But what about the thousands of graduates that started their jobs fully remotely, from the comfort of their homes and far away from any physical interaction? How does one learn the ropes of corporate life online while still a student? Or a recent graduate? Is it easy? Is it better?

Let me take that.

In June 2020 no one was even daring to suggest a trip to the office. It was almost a taboo topic.

I had just started my internship and all I knew was that my workday was a continuous switch between Outlook and Teams (we even had Skype at the time, so I’d also look at that every now and then). I would take introductory meetings from my backyard, in the sun. And I’d run around the house, looking for the charger or the headphones or the notebook full of abbreviations, my hair messy and my clothes extremely un-corporate-like. I knew nothing better and that felt great but then…

Are the virtual drinks enough to bond over?

To be fair, my first impression of my colleagues was fully based on their round profile icons. How intimidated I felt by them, or how approachable they seemed… was fully dictated by that icon. Their entire persona in my mind was built around that icon. And I had only seen them talk (and move, and frown, and laugh) from their tiny spots on the video grid of the virtual meeting room. Those tiny, lifeless avatars on my screen were my colleagues for 32 hours a week, the whole year round!

And I felt disengaged.

While, of course, we had a virtual Christmas celebration, or virtual Friday drinks every now and then, I never fully connected with any of them. At one point I started having coffee chats with the other interns but even those were a nice add-on for a mere feeling of relatedness, though not necessarily a meaningful connection. I didn’t feel understood. And it was my first corporate role, a pretty big deal!

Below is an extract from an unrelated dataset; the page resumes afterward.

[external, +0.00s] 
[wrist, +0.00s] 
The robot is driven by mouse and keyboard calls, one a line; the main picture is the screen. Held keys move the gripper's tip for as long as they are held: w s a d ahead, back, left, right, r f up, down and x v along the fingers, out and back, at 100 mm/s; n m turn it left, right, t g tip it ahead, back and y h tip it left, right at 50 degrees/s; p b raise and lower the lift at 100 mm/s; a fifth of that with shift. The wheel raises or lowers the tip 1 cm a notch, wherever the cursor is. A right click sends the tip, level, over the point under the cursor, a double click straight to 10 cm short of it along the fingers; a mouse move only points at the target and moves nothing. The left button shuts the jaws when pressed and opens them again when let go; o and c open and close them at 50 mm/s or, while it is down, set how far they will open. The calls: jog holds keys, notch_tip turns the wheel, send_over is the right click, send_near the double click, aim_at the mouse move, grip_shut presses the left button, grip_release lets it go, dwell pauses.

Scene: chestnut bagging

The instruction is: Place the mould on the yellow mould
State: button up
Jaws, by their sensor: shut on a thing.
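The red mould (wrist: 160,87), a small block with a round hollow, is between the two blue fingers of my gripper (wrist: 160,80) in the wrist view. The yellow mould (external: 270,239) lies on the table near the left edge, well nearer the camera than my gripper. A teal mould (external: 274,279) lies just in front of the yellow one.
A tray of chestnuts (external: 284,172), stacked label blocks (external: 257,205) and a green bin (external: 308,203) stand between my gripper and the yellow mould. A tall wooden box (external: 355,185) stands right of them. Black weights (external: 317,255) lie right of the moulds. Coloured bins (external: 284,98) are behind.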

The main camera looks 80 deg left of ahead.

It’s hard to learn work ethics when your sole example is yourself!

Product marketing is very task-centric and stakeholder-management heavy. You are boomed with requests from people all day long simply because you, with your position, are at the intersection of a thousand different teams. You’re the middleman between functions. And that requires a good work ethic i.e., being organised, knowing how to prioritise and when to pick up what.

Unfortunately, even with my strong academic work ethic, I found it difficult to fully manage expectations. To have clear overviews of tasks. And that’s because I simply didn’t know how to act like a normal employee.

I would take prolonged lunch breaks and then work overtime. I didn’t know how long certain actions would take, so I’d spend hours trying to figure out solutions since the nearest colleague was still an anxious click away. I wasn’t sure how to speak in meetings, what to challenge, and at what moment.

All of that improves with experience but comes much more naturally in an office environment, when you learn to mimic the behaviours of your more senior colleagues. You learn confidence and replicate their attitudes towards certain stakeholders, you learn the office politics and feel much more inclined to ask a question. Knowledge comes easier.

I don’t want to dismiss the advantages of working from home in any way. I love my home office (though I definitely need a change every now and then), but I definitely love the energy you get at the office, the possibility of actually bonding with your colleagues, the easier collaboration and brainstorming…

I don’t know if I could’ve been further along the learning curve had I started working in a real office in June 2020. And you can totally learn the office ropes later on (11 months later, to be precise). But I’d definitely vouch for a mixed home-office experience for the starters. Yes, I’m that person.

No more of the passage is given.